What you are asked to do: Pick out the lines containing "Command".

Data items
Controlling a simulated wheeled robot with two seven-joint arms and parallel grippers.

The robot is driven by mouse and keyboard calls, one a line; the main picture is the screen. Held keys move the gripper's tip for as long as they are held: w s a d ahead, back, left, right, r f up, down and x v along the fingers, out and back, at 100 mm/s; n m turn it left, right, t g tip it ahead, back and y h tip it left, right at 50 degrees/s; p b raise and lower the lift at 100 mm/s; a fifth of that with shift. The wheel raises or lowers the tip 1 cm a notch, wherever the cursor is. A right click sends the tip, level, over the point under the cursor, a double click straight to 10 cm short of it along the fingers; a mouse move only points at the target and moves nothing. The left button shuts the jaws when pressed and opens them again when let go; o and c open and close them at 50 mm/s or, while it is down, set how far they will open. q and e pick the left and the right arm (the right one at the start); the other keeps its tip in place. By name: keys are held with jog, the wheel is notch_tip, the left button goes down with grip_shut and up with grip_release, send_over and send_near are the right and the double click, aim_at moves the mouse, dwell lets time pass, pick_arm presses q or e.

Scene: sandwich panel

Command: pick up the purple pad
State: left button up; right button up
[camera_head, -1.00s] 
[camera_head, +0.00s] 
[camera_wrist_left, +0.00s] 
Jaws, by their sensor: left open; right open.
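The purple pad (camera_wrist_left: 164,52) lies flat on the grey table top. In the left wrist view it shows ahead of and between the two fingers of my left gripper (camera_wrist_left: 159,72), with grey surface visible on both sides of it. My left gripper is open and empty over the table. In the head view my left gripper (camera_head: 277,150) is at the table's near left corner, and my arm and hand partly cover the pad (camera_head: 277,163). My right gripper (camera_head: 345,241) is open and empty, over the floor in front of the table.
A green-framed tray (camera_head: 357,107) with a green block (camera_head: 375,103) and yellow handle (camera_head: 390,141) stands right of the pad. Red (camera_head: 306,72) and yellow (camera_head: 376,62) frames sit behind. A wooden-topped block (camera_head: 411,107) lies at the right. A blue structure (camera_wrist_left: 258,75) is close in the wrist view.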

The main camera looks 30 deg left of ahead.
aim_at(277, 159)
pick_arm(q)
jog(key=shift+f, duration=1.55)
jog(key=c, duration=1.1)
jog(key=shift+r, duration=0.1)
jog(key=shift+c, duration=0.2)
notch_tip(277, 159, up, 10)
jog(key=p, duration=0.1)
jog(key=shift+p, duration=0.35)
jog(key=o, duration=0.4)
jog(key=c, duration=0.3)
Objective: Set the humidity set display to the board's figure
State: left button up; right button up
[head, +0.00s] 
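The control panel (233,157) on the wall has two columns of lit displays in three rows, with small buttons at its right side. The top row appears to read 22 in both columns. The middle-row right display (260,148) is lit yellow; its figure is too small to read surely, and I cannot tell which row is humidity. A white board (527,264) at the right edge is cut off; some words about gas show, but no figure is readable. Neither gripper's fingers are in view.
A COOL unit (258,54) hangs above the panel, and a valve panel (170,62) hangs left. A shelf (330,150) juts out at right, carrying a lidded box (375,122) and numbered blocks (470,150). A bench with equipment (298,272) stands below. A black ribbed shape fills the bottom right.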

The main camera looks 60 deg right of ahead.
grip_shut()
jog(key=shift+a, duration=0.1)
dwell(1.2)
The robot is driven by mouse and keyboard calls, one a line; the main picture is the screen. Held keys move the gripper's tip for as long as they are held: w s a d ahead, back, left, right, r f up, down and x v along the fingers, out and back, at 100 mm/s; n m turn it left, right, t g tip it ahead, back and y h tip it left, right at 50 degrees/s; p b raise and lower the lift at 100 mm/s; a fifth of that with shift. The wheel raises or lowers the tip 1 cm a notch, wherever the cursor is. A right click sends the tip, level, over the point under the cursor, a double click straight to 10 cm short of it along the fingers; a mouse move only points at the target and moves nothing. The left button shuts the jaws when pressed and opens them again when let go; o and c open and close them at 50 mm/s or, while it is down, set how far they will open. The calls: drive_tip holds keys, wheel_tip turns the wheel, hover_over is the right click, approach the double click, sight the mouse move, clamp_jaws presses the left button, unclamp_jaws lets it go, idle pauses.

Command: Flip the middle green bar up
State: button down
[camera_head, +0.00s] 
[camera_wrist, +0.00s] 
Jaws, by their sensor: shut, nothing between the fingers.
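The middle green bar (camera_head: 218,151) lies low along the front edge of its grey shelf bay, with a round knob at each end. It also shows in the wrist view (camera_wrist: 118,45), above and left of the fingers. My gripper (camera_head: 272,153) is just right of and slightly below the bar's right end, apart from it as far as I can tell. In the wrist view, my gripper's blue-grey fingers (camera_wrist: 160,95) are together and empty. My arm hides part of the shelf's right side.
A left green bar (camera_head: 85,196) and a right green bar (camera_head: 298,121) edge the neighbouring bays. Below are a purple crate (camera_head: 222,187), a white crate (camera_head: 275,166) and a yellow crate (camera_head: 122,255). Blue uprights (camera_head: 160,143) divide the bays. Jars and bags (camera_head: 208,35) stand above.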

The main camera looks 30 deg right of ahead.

Complete answer:
Command: pick up the purple pad
Command: Flip the middle green bar up

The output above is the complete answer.